New Auxiliary Bishop named in Archdiocese of Galveston-Houston
May 18, 2021
Father Italo Dell’Oro, C.R.S., was named Auxiliary Bishop of the Archdiocese of Galveston-Houston by Pope Francis on May 18.
“It is with great pleasure that I introduce Bishop-elect Italo Dell'Oro, C.R.S,” said Daniel Cardinal DiNardo, Archbishop of Galveston-Houston. “I also wish to express my profound gratitude to Pope Francis for appointing him as the next Auxiliary Bishop of Galveston-Houston.”
Bishop-elect Dell’Oro has served as a priest for almost 40 years, 30 of those in the local Archdiocese. Since 2015, he has served as Vicar for Clergy and the Secretariat Director for Clergy Formation and Chaplaincy Services. He was named Vicar General in 2021.

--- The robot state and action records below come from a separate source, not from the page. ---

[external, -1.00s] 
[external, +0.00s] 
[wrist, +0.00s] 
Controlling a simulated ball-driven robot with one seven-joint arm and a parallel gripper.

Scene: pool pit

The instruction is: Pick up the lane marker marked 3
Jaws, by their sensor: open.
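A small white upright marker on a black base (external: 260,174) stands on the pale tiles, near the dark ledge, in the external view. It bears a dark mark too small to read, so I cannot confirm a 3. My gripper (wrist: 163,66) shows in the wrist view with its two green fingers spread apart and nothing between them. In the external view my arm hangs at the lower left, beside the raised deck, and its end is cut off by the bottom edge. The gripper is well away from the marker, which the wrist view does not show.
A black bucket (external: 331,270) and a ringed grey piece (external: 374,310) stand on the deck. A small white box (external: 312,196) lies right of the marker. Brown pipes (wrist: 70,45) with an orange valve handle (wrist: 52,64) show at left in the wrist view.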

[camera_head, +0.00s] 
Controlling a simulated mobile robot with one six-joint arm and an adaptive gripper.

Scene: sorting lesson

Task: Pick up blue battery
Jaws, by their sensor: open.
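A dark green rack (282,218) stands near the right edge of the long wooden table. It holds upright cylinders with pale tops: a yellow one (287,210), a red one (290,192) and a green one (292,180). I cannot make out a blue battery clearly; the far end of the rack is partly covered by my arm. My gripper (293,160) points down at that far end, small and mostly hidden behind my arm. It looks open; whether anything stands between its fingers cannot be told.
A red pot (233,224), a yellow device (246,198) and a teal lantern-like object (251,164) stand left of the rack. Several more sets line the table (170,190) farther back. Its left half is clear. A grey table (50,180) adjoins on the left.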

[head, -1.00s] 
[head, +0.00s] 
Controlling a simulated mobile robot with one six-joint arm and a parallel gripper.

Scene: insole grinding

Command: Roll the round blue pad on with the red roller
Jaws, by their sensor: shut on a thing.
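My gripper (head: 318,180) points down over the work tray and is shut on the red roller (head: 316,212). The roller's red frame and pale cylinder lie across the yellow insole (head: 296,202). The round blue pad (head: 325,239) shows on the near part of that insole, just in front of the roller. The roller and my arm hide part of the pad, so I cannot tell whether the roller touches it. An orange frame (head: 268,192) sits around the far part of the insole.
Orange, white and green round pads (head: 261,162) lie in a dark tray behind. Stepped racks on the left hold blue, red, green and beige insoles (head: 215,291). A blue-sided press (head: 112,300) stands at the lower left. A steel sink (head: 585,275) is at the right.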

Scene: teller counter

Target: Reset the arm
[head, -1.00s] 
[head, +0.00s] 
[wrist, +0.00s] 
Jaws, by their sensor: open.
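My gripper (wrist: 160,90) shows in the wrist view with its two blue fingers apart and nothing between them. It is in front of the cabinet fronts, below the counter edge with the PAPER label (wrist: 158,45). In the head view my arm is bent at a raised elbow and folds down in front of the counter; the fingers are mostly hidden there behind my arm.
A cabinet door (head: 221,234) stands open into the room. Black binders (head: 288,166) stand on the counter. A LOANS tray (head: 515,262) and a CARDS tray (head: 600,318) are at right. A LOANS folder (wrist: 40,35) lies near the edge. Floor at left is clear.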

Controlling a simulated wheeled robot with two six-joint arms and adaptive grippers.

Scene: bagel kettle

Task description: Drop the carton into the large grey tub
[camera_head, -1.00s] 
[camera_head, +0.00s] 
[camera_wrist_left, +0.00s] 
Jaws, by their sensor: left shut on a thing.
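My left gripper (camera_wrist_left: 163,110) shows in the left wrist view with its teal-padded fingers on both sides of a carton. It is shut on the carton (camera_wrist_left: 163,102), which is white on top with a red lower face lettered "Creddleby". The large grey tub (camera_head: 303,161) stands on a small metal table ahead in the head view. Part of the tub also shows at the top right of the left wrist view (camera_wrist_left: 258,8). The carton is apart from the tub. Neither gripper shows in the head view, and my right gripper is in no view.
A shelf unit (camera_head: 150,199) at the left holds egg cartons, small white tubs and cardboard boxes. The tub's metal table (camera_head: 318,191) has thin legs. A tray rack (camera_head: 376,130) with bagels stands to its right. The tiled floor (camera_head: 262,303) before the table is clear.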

“In all of his years in Galveston-Houston, Bishop-elect Dell'Oro has been a genuine, pastoral presence to the many people and cultures of our great region, along with being a mindful ambassador to the wonderful religious orders and communities in the area,” Cardinal DiNardo said.
When Bishop-elect Dell’Oro first arrived in Galveston-Houston in 1992, his initial assignment was as pastor of Assumption Church in Houston. Growing up in Valmadrera, Italy, the Somascan priest was an avid rock-climber and mountaineer during his teen years on the pristine countryside of Lake Como. He wasn’t familiar with topography of the Bayou City upon arrival.
“When I came to Houston I started looking for mountains, excited to have found near Assumption Church the street named ‘W. Mount Houston,’” he said. “I followed it and found myself in the subdivision Hidden Valley. So I took up jogging, which I still try to do.”
In 2001, he served as Director of Vocations for the Somascan Fathers in Houston before taking on the role of Formation Director in 2014. From 2005 to 2012, he also worked as Director of the Ministry to Priests for Galveston-Houston.
When reflecting on his call to the priesthood: “Although I always felt some sort of attraction to it, as I had for other career options, it was at 15 that the possibility of being ‘called’ dawned on me. A few young men in my home parish left home to enter the seminary, and that impacted me. However, I went on building my life until at 21 and 22 the ‘vocational restlessness’ grew to an unbearable level. I had to do something.”
Somasca, the place where St. Jerome Emiliani organized the first community of followers of the Somascan Order, is a located approximately six miles from Bishop-elect Dell’Oro’s hometown.
“Somasca is a place of pilgrimage, to which devotees to the saint come from the surrounding area — the most famous being the little boy Giuseppe Roncalli, now St. John XXIII,” he said. “I would bike with my cousins to Somasca … but I didn’t know about the Somascans as a boy. During my discernment, however, a very good friend of mine, one of those who had left home years earlier, became very persistent in telling me that I needed to make a decision about my vocation. He was with the Somascan Fathers. Well, in the end I knocked at that door and it opened.”